(DATA SECTION):

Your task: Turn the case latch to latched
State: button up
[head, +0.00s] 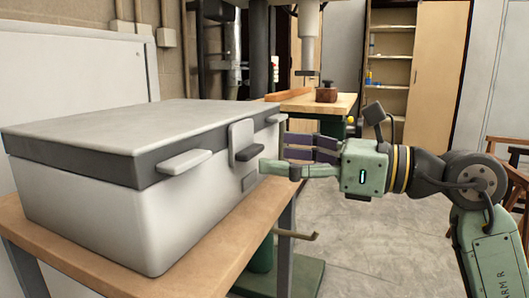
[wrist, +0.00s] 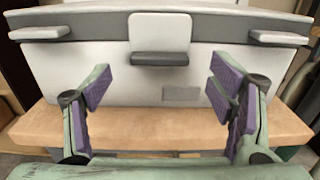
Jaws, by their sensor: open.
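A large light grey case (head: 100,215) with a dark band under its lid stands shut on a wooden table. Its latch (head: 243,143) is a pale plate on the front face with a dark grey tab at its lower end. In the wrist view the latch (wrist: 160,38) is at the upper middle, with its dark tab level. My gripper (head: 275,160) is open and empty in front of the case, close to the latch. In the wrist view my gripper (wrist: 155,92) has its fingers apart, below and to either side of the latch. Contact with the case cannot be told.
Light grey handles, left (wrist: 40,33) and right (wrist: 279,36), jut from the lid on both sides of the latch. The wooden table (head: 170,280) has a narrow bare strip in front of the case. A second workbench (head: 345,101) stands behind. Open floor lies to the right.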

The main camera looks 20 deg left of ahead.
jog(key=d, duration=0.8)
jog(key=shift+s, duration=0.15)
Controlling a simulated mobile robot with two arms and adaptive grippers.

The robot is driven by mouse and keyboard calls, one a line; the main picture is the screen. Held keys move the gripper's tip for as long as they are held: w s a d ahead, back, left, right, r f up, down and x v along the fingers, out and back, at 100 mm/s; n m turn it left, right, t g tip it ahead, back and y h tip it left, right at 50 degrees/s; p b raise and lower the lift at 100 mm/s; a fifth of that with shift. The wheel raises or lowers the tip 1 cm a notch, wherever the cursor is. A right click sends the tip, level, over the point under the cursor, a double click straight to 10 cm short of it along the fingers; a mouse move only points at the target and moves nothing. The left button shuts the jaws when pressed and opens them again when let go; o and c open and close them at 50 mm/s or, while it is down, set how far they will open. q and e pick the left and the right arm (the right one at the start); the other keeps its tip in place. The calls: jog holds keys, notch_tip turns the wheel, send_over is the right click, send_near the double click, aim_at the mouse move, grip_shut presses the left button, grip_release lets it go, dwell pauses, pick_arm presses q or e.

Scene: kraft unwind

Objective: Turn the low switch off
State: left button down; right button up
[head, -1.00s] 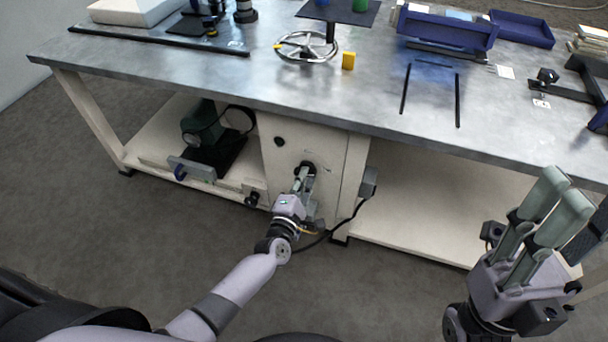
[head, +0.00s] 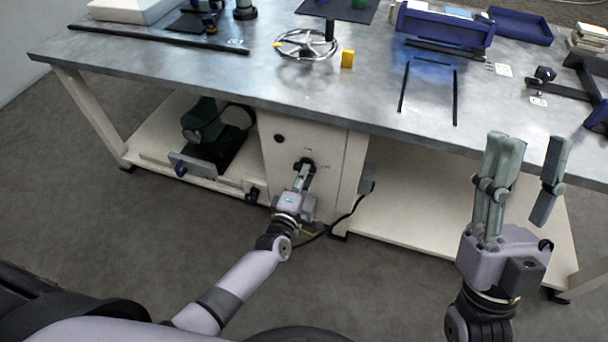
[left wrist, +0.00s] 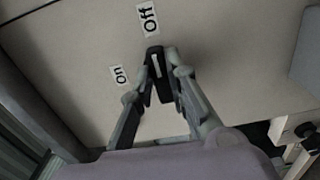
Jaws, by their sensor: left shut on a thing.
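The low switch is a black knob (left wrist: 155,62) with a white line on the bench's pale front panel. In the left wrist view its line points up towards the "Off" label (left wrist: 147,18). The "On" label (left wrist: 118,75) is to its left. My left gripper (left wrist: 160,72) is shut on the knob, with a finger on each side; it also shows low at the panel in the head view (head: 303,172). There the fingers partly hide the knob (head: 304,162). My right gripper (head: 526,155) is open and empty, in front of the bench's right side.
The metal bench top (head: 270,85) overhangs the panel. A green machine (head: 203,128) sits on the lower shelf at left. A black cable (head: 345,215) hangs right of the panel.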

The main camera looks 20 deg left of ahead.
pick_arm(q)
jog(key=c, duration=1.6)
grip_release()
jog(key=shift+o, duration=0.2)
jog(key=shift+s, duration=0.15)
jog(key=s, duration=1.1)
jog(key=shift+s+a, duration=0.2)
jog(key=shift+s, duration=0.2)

* * *

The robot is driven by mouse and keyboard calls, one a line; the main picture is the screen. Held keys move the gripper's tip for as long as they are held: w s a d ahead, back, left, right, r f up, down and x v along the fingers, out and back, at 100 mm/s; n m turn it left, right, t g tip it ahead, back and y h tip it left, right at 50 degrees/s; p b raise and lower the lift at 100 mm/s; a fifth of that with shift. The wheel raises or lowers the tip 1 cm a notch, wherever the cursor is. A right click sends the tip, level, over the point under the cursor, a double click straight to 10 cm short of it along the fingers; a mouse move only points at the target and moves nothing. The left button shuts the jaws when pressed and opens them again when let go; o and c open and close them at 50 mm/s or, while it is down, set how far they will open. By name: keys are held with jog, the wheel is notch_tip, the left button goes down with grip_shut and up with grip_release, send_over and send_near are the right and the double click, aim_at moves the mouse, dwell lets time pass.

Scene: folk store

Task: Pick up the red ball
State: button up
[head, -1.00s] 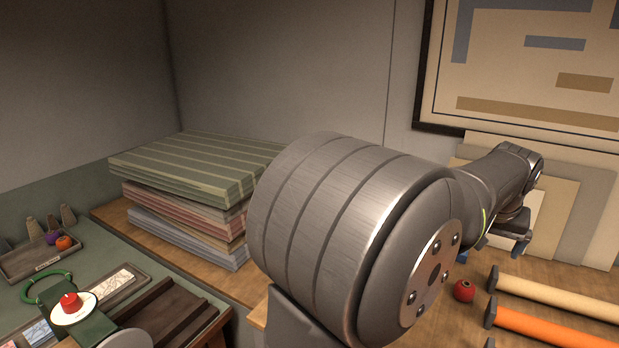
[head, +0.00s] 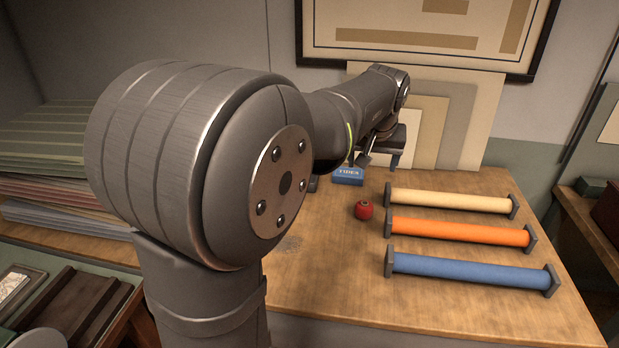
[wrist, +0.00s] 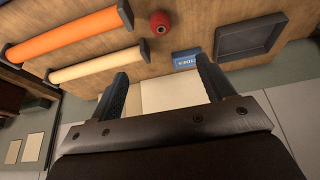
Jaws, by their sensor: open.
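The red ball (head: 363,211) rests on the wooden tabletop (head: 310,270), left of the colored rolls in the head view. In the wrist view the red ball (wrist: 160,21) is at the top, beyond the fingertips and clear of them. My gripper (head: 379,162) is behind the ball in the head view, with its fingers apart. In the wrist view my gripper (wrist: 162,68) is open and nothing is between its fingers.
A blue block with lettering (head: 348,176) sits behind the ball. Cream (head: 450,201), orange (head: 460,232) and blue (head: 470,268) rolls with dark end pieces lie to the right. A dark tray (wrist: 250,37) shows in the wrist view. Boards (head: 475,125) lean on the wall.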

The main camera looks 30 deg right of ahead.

(TO DO): Each line that holds the string "Scene" counts once; give the total and nothing else.

(RESULT BELOW): 2